Hotel Conversion Planned for Factory at 326 Junius Street, Brownsville

326 Junius Street in October 2014, image via Google Maps326 Junius Street in October 2014, image via Google Maps

The attractive five-story factory at 326 Junius Street in Brownsville has been a boxing gym, a community center, and a church. And now, alteration applications have been filed to convert the 1920s building at the corner of Blake Avenue into a 114-key hotel.

Transit-wise, it’s an ideal location for a budget hotel, which have preceded new residential development in the poorest parts of East New York and Brownsville. There’s an L train stop a block and a half north at Sutter Avenue, and the 3 and L trains sit a block apart a couple blocks south at Junius Street and Livonia Avenue.

However, the building has an unusual and slightly checkered past.

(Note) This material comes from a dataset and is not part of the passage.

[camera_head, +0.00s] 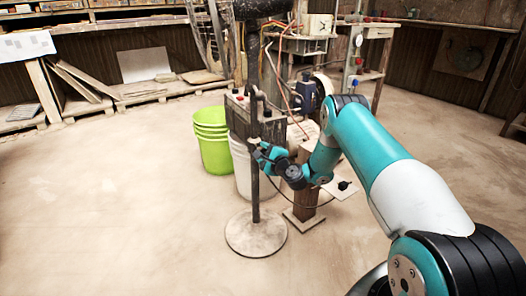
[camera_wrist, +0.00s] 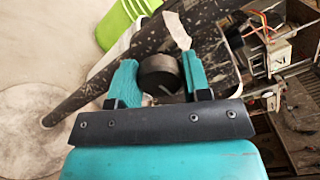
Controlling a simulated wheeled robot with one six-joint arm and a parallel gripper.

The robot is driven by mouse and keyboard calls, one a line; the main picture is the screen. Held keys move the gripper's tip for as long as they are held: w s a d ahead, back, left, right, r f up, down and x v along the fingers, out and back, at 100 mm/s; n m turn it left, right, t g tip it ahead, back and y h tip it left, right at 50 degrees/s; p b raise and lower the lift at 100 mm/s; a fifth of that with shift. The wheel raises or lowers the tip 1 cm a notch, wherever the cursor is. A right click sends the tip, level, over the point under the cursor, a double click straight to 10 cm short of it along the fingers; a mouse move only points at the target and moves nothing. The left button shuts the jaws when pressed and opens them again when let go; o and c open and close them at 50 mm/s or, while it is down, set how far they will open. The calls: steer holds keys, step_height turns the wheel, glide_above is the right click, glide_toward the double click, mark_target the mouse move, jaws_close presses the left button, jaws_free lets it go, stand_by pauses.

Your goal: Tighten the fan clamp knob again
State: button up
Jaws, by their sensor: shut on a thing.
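The fan stand has a dark upright pole (camera_head: 255,192) on a round, dusty base (camera_head: 256,236) in the head view. In the wrist view the pole (camera_wrist: 95,88) runs diagonally, with part of the base (camera_wrist: 32,125) at the left. My gripper (camera_head: 262,152) is at the pole, about halfway up. In the wrist view its teal fingers (camera_wrist: 160,78) are shut on the dark round clamp knob (camera_wrist: 158,70), one on each side. A pale line shows on the knob's face. A light-coloured piece (camera_wrist: 178,30) shows just beyond the knob. In the head view the knob is hidden by the gripper.
Green buckets (camera_head: 211,145) and a white bucket (camera_head: 242,175) stand behind the pole. A wooden post (camera_head: 305,205) stands close to the right, under my arm. A dark control box (camera_head: 265,118) and hoses are behind. Floor is clear at left and front.

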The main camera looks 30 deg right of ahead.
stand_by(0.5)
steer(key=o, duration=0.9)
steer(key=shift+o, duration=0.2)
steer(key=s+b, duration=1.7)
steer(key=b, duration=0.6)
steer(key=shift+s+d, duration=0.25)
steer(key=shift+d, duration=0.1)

Pastor Randolph Ferdinand ran his church, the Ministry of Helping Hands, as well as a homeless shelter and community center there for 20 years. In 2012, a former NYPD detective tried to open a boxing gym for local kids in the basement, according to the Daily News.

But the Department of Buildings shut the operation down two weeks later, because the building didn’t have a certificate of occupancy for a homeless shelter or church. The property also has 56 open building violations stretching back as far as 1993, which the would-be coach struggled to correct. But before he could, the city seized the building over $250,000 in unpaid taxes and sold it in a foreclosure auction last year for $1,500,000.

The property changed hands again in February for $5,145,000. It turns out that the new owner is Williamsburg-based investor Joseph Brunner, who’s also planning an eight-story residential building at the corner of Franklin and Fulton in Bed-Stuy. He hired architect Nandinee Phookan, headquartered in Dumbo, to renovate the building.

The 50,000-square-foot building sits in middle of Brownsville’s Industrial Business Zone, where low-density zoning essentially caps buildings at one or two stories. It’s overbuilt by about 28,745 square feet, making it a fairly valuable purchase for real estate in Brownsville.

We’re not sure what this means for the neighborhood, but market-rate developers are finally arriving at its northern edge. In the last six months, we’ve seen small multifamily buildings filed at 2288 Atlantic Avenue, 110 Thatford Avenue, and 1815 Eastern Parkway.